Colin Crouch: Es gibt uns etwas zum Nachdenken.

Ich nehme heute einen Beitrag von Christine Wetzel auf meine Blogseite, die den Beitrag von Colin Crouch zusammengefasst hat: 

Colin Crouch sprach in seinem Eröffnungsvortrag über „Neue Formen der Partizipation als Markenzeichen der Postdemokratie“. Grundsätzlich ist aus seiner Sicht eine Analyse des Verhältnisses von Markt, Zivilgesellschaft und Staat. Crouch warnte davor, das Verhältnis von Markt und Staat als simplifiziertes Nullsummenspiel zu sehen, bei dem mehr Markt immer weniger Staat bedeutet und umgekehrt. Stattdessen würden sie sich gegenseitig bedingen und brauchen. So könne man zum Beispiel auch argumentieren, dass die Finanzkrise dafür gesorgt habe, schlechte Regierungen oder nicht sehr demokratische Regierungen abzusetzen (wie in Italien oder Griechenland). „Crisis inspired civic society”, sagte Crouch. “That gives us something to think about.“






Colin Crouch auf dem Bundeskongress, Foto: Knopp



Er schlug vor, zwei viel zitierte und viel kritisierte Aussprüche von Margaret Thatcher und Angela Merkel neu zu denken: Zunächst griff er Merkels Aussage von der „marktkonformen Demokratie“ auf [Anm. d. Red.: Im Wortlaut sagte sie „Wir leben ja in einer Demokratie und sind auch froh darüber. Das ist eine parlamentarische Demokratie. Deshalb ist das Budgetrecht ein Kernrecht des Parlaments. Insofern werden wir Wege finden, die parlamentarische Mitbestimmung so zu gestalten, dass sie trotzdem auch marktkonform ist, also dass sich auf den Märkten die entsprechenden Signale ergeben."]. Die entscheidende Frage sei hier, wie dieses Verhältnis zu deuten sei: Konstruieren Märkte eine Realität mit der wir umgehen müssen? Oder strafen uns die Märkte, wenn wir nicht ihren Regeln folgen?
Und zum Verhältnis von Markt und Gesellschaft sagte Margaret Thatchers nicht nur den berühmt gewordenen Satz „There is no such thing as society.“, sondern weiter: „There is living tapestry of men and women and people and the beauty of that tapestry and the quality of our lives will depend upon how much each of us is prepared to take responsibility for ourselves and each of us prepared to turn round and help by our own efforts those who are unfortunate.“ In gewisser Weise hätte Thatcher damit Recht, vor allem jedoch verweise sie auf die Tatsache, das ‘die Gesellschaft’ kein Ding, nicht einfach da ist, sondern von Menschen gestaltet werden muss.
Crouch sieht die Auswirkungen der Märkte dabei durchaus sehr kritisch.

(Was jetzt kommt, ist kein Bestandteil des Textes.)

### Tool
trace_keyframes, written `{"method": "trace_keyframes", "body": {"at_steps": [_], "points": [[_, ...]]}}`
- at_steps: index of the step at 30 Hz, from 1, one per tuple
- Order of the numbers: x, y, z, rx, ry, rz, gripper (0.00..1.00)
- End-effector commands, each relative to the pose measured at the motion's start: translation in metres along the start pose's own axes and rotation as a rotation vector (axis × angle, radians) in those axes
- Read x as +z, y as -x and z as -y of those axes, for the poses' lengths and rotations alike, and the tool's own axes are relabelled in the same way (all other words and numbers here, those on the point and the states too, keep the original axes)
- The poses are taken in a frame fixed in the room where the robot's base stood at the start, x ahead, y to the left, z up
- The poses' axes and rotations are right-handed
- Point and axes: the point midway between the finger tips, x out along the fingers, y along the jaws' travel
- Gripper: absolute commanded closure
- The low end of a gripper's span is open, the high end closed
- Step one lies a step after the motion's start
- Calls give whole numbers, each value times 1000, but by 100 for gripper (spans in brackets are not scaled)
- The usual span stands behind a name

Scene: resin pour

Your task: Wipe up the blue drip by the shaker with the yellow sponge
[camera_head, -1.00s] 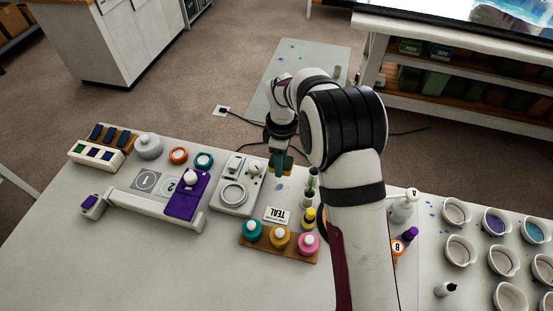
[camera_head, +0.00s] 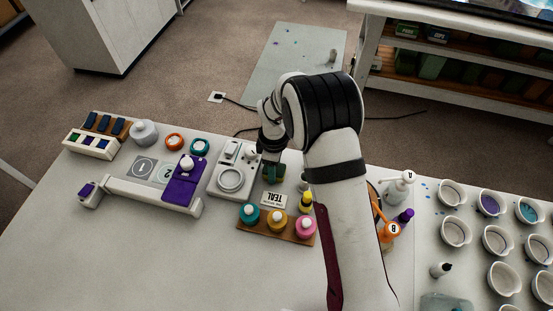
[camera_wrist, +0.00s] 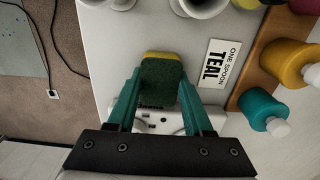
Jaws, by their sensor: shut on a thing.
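My gripper (camera_wrist: 160,98) has its teal fingers shut on the sponge (camera_wrist: 161,80), which shows a dark green face and a yellow edge in the wrist view. In the head view my gripper (camera_head: 271,172) is low over the table, just right of a white machine with a round plate (camera_head: 230,180). I cannot tell whether the sponge touches the table. I cannot make out the blue drip in either current view; the sponge or gripper may cover it. I cannot tell for sure which object is the shaker.
A TEAL card (camera_head: 272,199) and a wooden rack with teal, yellow and pink bottles (camera_head: 278,232) stand close in front of my gripper. A purple block (camera_head: 186,195) is left of the machine. Several cups (camera_head: 457,231) are at the right. The front left table is clear.

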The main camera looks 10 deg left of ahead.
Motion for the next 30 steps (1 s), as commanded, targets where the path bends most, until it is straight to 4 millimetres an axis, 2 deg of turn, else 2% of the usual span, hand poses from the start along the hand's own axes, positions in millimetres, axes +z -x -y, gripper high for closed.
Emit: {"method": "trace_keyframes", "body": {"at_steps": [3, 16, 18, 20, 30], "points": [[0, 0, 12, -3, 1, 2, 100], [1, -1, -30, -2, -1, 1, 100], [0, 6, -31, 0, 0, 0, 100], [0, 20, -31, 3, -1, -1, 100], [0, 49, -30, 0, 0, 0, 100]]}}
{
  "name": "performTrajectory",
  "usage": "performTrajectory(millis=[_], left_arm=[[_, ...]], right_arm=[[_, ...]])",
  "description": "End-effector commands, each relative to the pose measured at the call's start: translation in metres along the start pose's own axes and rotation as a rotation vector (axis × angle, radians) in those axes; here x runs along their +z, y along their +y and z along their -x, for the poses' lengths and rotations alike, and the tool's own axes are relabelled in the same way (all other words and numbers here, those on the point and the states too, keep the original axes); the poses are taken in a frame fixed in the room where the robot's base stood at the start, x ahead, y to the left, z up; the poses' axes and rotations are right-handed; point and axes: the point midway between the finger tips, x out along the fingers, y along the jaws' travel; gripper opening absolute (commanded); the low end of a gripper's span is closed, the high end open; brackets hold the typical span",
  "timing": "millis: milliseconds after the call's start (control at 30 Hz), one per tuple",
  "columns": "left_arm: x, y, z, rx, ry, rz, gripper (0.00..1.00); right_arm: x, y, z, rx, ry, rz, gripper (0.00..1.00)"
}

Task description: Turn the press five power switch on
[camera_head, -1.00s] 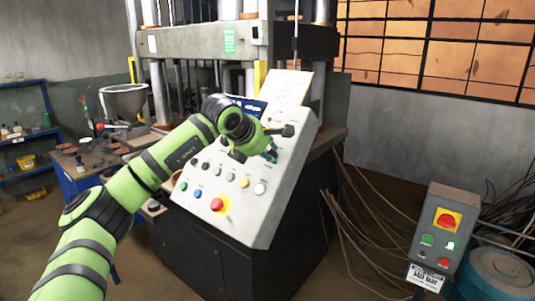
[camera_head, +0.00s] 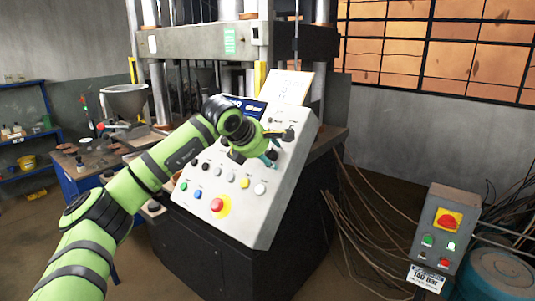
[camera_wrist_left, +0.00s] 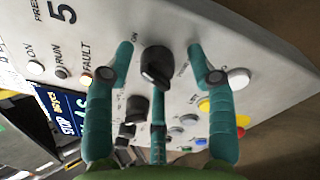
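The press five power switch is a black rotary knob (camera_wrist_left: 157,67) on a pale sloping panel (camera_head: 238,215), with "ON" lettered beside it and "PRESS 5" farther left in the left wrist view. My left gripper (camera_wrist_left: 160,50) has teal fingers spread apart, one on each side of the knob, with a gap to it on both sides. Whether a third finger below touches it, I cannot tell. In the head view the left gripper (camera_head: 272,152) is at the panel's upper right and the fingers are small there. My right gripper is out of view.
The panel also carries a red emergency button (camera_head: 216,204), a yellow button (camera_head: 245,183), a white button (camera_head: 260,188) and several black knobs. A grey switch box (camera_head: 440,235) stands at the right, with loose cables beside it.

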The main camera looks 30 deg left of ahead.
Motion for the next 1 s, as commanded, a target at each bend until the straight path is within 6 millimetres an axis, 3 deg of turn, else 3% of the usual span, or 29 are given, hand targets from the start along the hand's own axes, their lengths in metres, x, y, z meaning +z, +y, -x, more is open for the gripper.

Die Gefahr bei Thatchers Logik – die gewissermaßen Märkte und Zivilgesellschaft dem Staat gegenüberstellt – sei eben, dass Markt und Zivilgesellschaft verschwimmen, gleich betrachtet werden. Zivilgesellschaftliche Organisationen könnten jedoch nicht mit kommerziellen Firmen in freien Wettbewerb stehen, ohne zu verlieren.
Das Agieren der Märkte dränge Politiker zudem, panisch und überhastet zu reagieren, aber beförderenicht good governance und good democracy. Deshalb sei es schwierig zu sagen, Demokratie sollte konform gehen mit dieser Art von Markt. Die Kritik seitens der Politik – dem Protest der Straße mangle es an Legitimation, er habe keine transparente Beteiligungsstruktur – könne zudem auch gegenüber den Märkten erhoben werden. Die Krise konfrontiere uns mit der Frage, ob wir darauf vertrauen können, dass die (formelle) Demokratie wie sie ist, funktioniert. „Otherwise we have to go to the street!“
Diese Argumente – und damit auch der Protest gegen die formelle Parteiendemokratie – seien jedoch nicht neu, sagte Crouch mit Verweis auf die 68er Bewegung. Die zentrale Kritik lautete, die politische Führung sei „actually terrified of autonomous participation“. Auch der Zwang zu schmerzhaften Kompromissen, bringe Menschen dazu, nach Partizipationsformen außerhalb der formellen Strukturen zu suchen.
Allerdings seien zwei neue, starke Gründe für politisches Engagement außerhalb der formellen demokratischen Beteiligungsstrukturen hinzugekommen: Erstens, stellten die deregulierten globalen Finanzmärkte Herausforderungen für die formelle Demokratie dar, der sie – national organisiert – nicht adäquat begegnen könnten. Diese Asymmetrie ist eine Schwäche der formellen, demokratischen Strukturen gegenüber den Finanzmärkten. Zweitens, ist der formelle Politikbetrieb zunehmend von (finanz-)starken Lobbyisten dominiert.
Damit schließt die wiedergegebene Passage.